A run of records:
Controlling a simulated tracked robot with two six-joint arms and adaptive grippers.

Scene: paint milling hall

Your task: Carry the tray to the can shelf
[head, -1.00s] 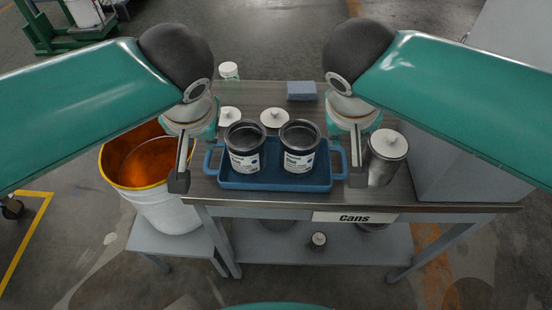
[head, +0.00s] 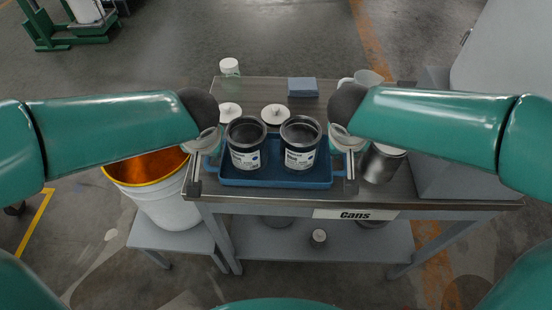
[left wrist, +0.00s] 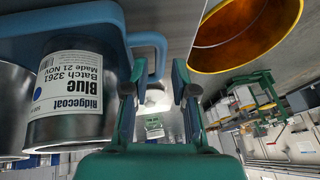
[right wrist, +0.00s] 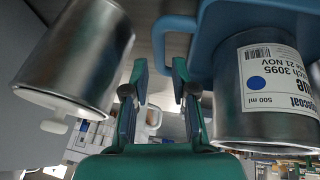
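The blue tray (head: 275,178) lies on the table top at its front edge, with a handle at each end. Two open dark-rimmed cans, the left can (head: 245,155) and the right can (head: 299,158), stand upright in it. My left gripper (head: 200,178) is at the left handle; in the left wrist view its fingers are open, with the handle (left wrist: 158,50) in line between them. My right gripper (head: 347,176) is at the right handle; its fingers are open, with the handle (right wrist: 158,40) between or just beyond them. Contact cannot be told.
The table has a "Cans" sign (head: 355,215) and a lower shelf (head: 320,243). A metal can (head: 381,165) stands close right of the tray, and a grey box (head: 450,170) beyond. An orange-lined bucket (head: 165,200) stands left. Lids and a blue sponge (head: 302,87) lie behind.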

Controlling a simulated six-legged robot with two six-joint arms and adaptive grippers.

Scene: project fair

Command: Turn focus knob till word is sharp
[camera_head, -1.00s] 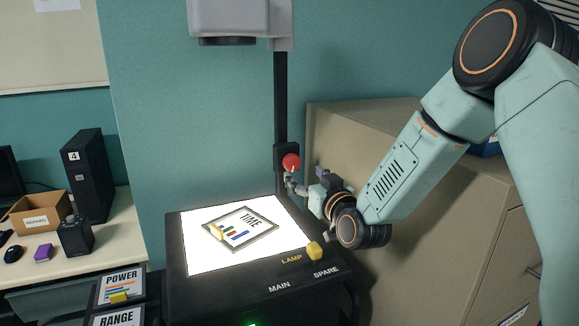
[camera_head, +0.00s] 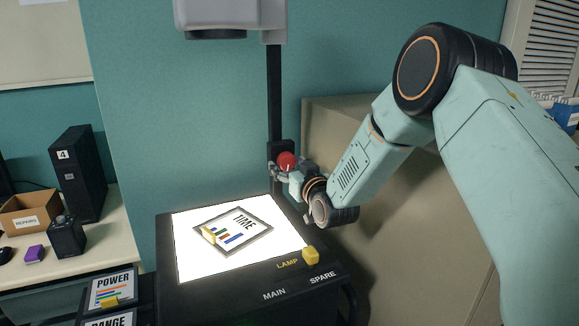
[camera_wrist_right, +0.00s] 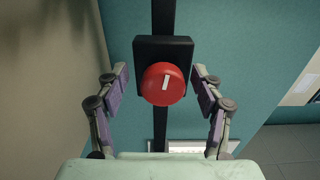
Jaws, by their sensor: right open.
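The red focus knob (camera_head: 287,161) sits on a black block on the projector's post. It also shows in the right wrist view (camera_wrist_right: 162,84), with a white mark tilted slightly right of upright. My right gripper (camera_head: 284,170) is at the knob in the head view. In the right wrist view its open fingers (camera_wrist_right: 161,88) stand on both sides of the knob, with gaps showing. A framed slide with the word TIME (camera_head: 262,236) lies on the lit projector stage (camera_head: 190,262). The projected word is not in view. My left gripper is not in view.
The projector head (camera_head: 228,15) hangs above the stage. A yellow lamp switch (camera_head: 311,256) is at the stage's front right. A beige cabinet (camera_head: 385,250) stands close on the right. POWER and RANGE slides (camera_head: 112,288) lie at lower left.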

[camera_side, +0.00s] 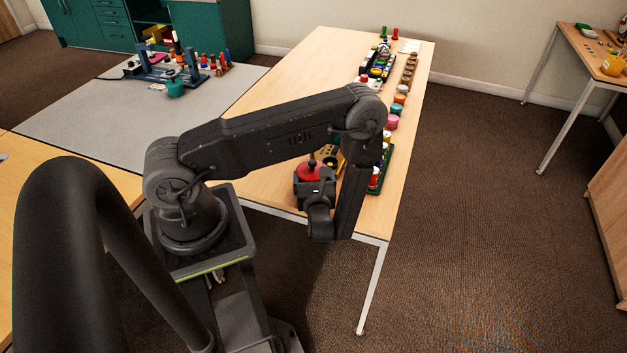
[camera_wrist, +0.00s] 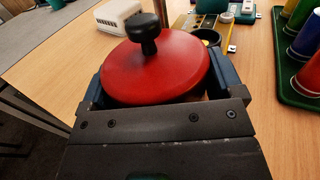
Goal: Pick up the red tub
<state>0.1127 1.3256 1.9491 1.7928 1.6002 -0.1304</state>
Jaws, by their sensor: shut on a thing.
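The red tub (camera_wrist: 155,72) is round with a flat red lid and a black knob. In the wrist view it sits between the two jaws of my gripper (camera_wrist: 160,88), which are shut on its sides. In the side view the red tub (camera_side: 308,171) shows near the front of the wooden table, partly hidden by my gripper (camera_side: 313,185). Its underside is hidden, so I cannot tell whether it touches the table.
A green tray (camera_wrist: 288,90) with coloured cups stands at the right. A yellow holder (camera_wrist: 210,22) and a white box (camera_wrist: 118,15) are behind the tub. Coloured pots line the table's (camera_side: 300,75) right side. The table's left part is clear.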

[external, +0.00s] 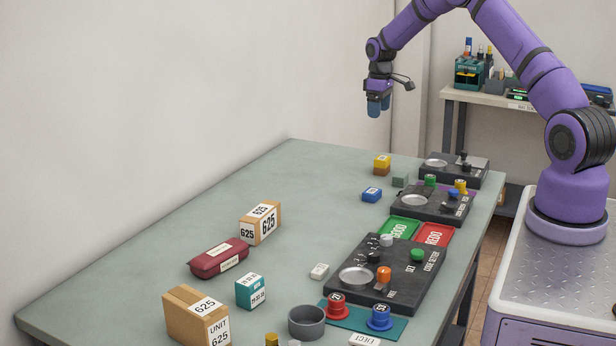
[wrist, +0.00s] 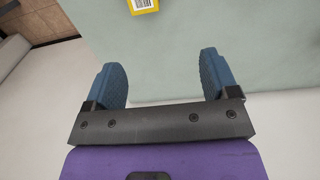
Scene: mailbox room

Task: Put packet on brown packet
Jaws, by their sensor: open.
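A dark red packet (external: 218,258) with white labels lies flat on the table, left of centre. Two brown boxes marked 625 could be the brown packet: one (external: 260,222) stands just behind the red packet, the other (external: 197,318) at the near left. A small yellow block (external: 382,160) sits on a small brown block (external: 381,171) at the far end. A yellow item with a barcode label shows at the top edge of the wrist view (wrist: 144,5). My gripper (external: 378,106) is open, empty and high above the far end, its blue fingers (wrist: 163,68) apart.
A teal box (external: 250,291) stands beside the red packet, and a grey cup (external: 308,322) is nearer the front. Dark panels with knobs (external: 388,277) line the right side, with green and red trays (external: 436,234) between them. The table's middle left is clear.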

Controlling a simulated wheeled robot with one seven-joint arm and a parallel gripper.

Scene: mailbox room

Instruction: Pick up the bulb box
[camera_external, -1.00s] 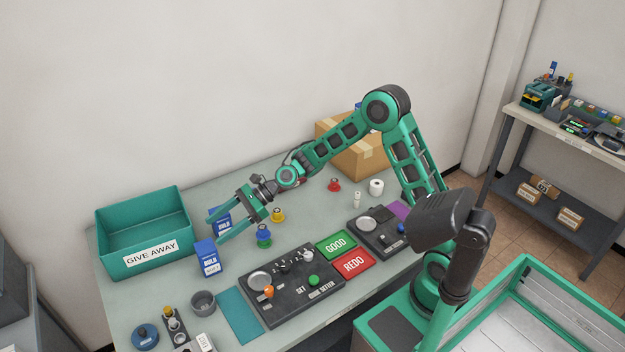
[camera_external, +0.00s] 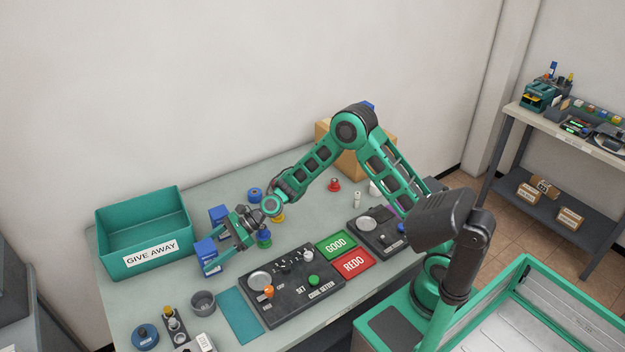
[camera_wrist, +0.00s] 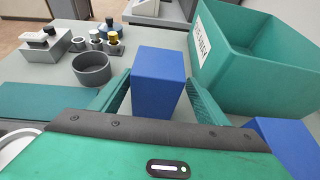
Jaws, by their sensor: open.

▸ **What needs to be done**
Do not copy any pictures. Retype exactly the stretch from the line with "Scene: project fair" through the line with "[camera_wrist_right, +0.00s]".

▸ **Output for this exercise**
Scene: project fair

Command: Turn focus knob till word is sharp
[camera_head, -1.00s] 
[camera_head, +0.00s] 
[camera_wrist_right, +0.00s] 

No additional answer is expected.